▶ Given data:
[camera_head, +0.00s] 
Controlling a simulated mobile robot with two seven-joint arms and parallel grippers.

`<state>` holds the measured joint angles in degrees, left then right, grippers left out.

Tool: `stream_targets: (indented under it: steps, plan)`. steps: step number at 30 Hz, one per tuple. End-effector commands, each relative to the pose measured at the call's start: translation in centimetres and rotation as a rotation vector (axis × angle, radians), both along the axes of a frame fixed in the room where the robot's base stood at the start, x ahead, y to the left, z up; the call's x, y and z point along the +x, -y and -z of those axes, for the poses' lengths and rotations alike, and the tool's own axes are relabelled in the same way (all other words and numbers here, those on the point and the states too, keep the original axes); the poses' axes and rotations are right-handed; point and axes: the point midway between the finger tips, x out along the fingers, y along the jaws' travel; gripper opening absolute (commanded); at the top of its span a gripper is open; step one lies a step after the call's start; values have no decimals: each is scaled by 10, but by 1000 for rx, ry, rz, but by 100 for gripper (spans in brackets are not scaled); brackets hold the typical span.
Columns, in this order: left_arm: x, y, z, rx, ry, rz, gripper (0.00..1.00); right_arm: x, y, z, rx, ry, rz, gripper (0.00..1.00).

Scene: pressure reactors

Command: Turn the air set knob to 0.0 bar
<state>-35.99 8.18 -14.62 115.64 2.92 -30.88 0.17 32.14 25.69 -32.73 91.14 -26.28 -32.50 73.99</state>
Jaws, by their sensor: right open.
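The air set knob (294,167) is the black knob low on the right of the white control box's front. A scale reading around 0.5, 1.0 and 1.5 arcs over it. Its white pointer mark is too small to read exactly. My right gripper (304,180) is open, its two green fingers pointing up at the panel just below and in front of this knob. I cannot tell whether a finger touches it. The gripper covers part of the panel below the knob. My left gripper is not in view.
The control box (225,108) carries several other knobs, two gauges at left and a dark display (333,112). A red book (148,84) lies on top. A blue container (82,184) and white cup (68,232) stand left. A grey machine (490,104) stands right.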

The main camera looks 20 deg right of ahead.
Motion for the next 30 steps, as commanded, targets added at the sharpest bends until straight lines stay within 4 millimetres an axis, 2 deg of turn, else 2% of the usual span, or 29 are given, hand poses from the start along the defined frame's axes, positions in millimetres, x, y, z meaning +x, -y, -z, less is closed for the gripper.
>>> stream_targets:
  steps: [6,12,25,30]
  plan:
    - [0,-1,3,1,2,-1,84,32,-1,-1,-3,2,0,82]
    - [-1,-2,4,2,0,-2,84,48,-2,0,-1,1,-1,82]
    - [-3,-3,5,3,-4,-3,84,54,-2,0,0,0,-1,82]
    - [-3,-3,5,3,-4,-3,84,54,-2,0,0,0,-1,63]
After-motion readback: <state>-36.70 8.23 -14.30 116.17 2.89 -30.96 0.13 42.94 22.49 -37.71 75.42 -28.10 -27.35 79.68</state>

▶ Exercise details: Copy out precisely the lines that begin at the line containing "Scene: pressure reactors" and end at the line containing "The main camera looks 20 deg right of ahead.", including both; write nothing else.

▶ Written response:
Scene: pressure reactors

Command: Turn the air set knob to 0.0 bar
<state>-35.99 8.18 -14.62 115.64 2.92 -30.88 0.17 32.14 25.69 -32.73 91.14 -26.28 -32.50 73.99</state>
Jaws, by their sensor: right open.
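The air set knob (294,167) is the black knob low on the right of the white control box's front. A scale reading around 0.5, 1.0 and 1.5 arcs over it. Its white pointer mark is too small to read exactly. My right gripper (304,180) is open, its two green fingers pointing up at the panel just below and in front of this knob. I cannot tell whether a finger touches it. The gripper covers part of the panel below the knob. My left gripper is not in view.
The control box (225,108) carries several other knobs, two gauges at left and a dark display (333,112). A red book (148,84) lies on top. A blue container (82,184) and white cup (68,232) stand left. A grey machine (490,104) stands right.

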The main camera looks 20 deg right of ahead.

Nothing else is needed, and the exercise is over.